«Tras las andaluzas no van a tener más remedio que compartir tareas de Gobierno. Cualquier otra combinación en el poder sería sobremanera estéril»
No me refiero a las mujeres de Andalucía, sino a las elecciones. Es un ritual político que, siempre, se dice en plural; quizá, porque, así, responde a su carácter festivo, de gentío en trance de celebración.
Las elecciones previsibles y libres son una de las esencias del sistema democrático. Gracias a ellas, se puede lograr una regular alternancia de los Gobiernos. Son, por ello, la forma pacífica y civilizada de sucesión en el poder. En el caso de reafirmar el Gobierno anterior, al menos, se consigue un cierto ímpetu para que mejore sus hábitos políticos. Es muy conveniente la oscilación dicha. En la Restauración de finales del siglo XIX recibió el nombre de “turno pacífico”. La razón de esa alternancia es que, de lo contrario, los Gobiernos se deslizan por la rutina con el paso de los años. A la larga, pierden eficiencia, e, incluso, se sienten tentados por la corrupción, tan humana como es. Tras unas elecciones, el nuevo Gobierno logra superar esas taras, al menos, por un tiempo.
La situación de Andalucía (postrada por cuatro décadas de dominio socialista) es novedosa. Hace cuatro años inauguró una esperanzadora etapa de un Gobierno PP con Ciudadanos. Ahora, se plantea otra posible alianza entre el PP y Vox, experimentada a trancas y barrancas en el Gobierno de Castilla y León. Tradicionalmente, se entendió que Andalucía era la “novísima Castilla”, recuperada a los moros hace algunos siglos.

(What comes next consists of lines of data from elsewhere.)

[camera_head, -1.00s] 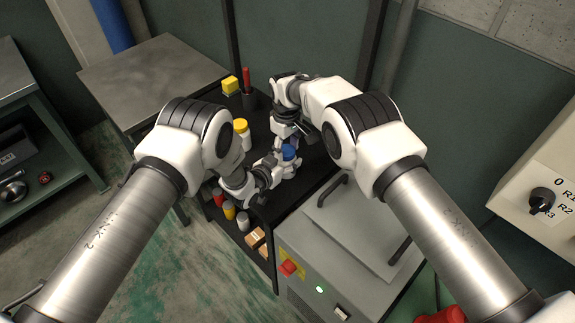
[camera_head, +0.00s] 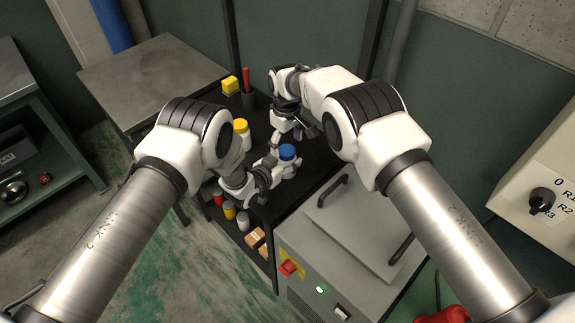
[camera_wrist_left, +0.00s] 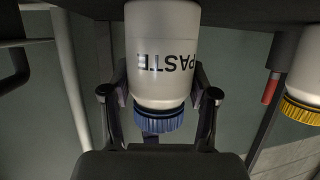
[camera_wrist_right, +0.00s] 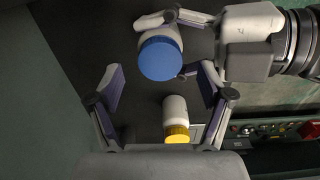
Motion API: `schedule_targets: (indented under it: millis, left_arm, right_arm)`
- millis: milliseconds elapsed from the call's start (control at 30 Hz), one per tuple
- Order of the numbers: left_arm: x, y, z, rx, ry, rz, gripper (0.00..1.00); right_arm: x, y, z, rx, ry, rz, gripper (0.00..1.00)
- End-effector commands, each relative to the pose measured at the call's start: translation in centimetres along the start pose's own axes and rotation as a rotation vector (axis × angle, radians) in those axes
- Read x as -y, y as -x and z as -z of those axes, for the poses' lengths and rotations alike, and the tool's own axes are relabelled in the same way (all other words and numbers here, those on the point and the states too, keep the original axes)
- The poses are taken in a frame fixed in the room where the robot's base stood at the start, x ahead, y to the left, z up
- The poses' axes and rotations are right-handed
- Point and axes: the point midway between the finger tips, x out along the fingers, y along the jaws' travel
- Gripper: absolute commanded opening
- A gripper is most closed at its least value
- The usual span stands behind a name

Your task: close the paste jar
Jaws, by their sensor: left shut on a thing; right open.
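The paste jar (camera_wrist_left: 163,60) is white with dark "PASTE" lettering, and its blue lid (camera_wrist_left: 160,121) is on its mouth. In the head view the blue lid (camera_head: 287,152) shows on top of the upright jar on the black shelf. My left gripper (camera_wrist_left: 163,90) is shut around the jar's body; it also shows in the head view (camera_head: 272,168). My right gripper (camera_wrist_right: 162,85) is open and empty, apart from the jar, behind it in the head view (camera_head: 302,132). In the right wrist view the blue lid (camera_wrist_right: 160,59) lies beyond the fingertips. Whether the lid is fully tight cannot be told.
A white jar with a yellow lid (camera_head: 241,127) stands left of the paste jar. A grey machine (camera_head: 345,225) with handles is at front right.

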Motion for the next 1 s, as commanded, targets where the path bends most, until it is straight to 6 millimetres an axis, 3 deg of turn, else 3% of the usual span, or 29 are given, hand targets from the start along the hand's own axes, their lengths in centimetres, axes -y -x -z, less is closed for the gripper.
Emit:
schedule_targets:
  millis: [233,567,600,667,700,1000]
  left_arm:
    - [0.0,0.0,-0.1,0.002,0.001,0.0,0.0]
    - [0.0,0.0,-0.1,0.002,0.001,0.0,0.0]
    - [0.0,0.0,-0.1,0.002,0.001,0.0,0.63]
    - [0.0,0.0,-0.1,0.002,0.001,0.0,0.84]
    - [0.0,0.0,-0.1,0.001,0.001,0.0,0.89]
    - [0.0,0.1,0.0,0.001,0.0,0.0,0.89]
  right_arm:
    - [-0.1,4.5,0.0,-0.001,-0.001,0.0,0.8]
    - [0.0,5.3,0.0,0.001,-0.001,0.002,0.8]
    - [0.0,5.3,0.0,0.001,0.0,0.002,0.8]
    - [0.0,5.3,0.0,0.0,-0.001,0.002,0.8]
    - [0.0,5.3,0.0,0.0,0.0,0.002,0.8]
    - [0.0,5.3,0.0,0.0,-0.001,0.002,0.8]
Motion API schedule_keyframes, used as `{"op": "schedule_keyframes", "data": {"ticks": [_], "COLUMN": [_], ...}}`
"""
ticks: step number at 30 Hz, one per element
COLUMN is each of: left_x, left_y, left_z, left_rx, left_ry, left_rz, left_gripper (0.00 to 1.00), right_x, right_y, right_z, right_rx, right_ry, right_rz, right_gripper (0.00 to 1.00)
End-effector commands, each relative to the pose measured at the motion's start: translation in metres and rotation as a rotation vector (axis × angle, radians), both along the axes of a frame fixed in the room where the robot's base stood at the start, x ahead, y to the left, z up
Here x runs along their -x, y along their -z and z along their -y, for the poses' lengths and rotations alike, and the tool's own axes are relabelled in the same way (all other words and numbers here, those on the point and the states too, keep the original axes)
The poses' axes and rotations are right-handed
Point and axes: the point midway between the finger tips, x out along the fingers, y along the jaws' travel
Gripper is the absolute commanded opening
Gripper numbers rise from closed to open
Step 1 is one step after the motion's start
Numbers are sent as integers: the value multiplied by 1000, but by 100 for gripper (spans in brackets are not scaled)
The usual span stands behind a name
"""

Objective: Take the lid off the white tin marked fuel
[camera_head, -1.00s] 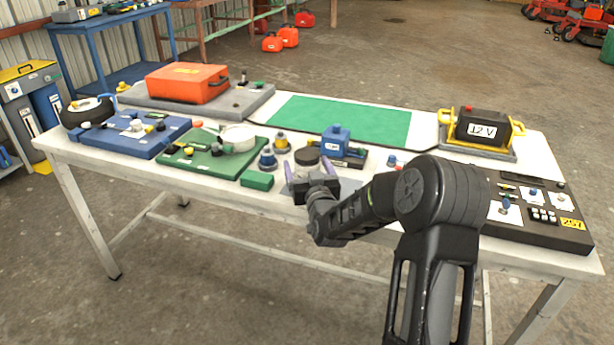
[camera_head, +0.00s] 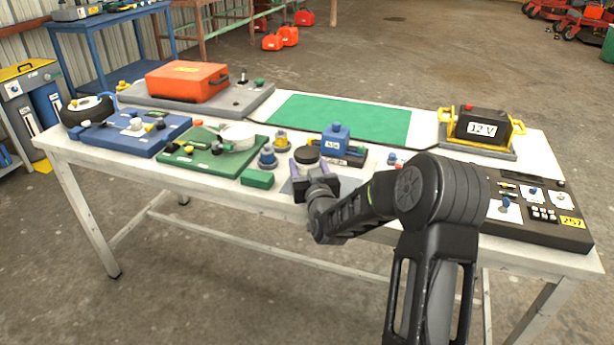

Ni qué decir tiene que las elecciones andaluzas son un “ensayo general con todo” para la representación principal de las elecciones generales. Las cuales llegarán antes de lo previsto, vista la degradación del Gobierno socialista actual. Se impone un cúmulo de necesidades, sentidas por una gran parte de la población. Se pueden citar, al menos, estas cinco: (1) Ante todo, se exige que quien presida el Gobierno no lo haga aliándose con los diputados que no se consideran españoles, que son unos cuantos. (2) Se necesita un presidente del Gobierno que pueda salir, tranquilamente, a la calle sin que los viandantes le silben o le abucheen. (3) Se impone un partido político en el poder que no tenga empacho en ondear la bandera de España en sus mítines. (4) Se requiere que el partido gobernante no se haya destacado en casos de flagrante corrupción colectiva o sistemática. (5) Se precisa que el nuevo Gobierno practique una decidida política de austeridad en el gasto público, especialmente, contraria a la prodigalidad clientelista con los grupos o asociaciones afines al poder.
Se comprenderá que, con esas cinco condiciones (más morales que otra cosa), el PSOE no repetirá en el poder ejecutivo tras unas elecciones generales. Con un razonamiento algo menos intenso, el PP no puede continuar gobernando en Andalucía, a no ser que se alíe con Vox. No es, solo, una consecuencia de la probable aritmética de los resultados electorales, sino de las condiciones arriba expuestas.
El problema es que, durante la campaña electoral y antes de ella, los dirigentes del PP y de Vox han manifestado una gran antipatía recíproca. No son enemigos, pero sí rivales. Da la impresión de que los del PP no quieren oír hablar de Vox, menos, colaborar con ellos. Los de Vox no serían tan fieles escuderos del PP como lo han sido los de Ciudadanos. Es más, Vox sostiene que el PP en el Gobierno andaluz no ha logrado desmontar la red de “chiringuitos” clientelistas del PSOE. Los peperos, tan moderados ellos, se sienten incómodos con la radicalidad de algunas posturas de los voxeros. No es fácil imaginar la convivencia política de dos personalidades tan antitéticas como Juanma Moreno y Macarena Olona. Sin embargo, no van a tener más remedio que compartir tareas de Gobierno en Andalucía, la región más poblada de España. Cualquier otra combinación en el poder sería sobremanera estéril.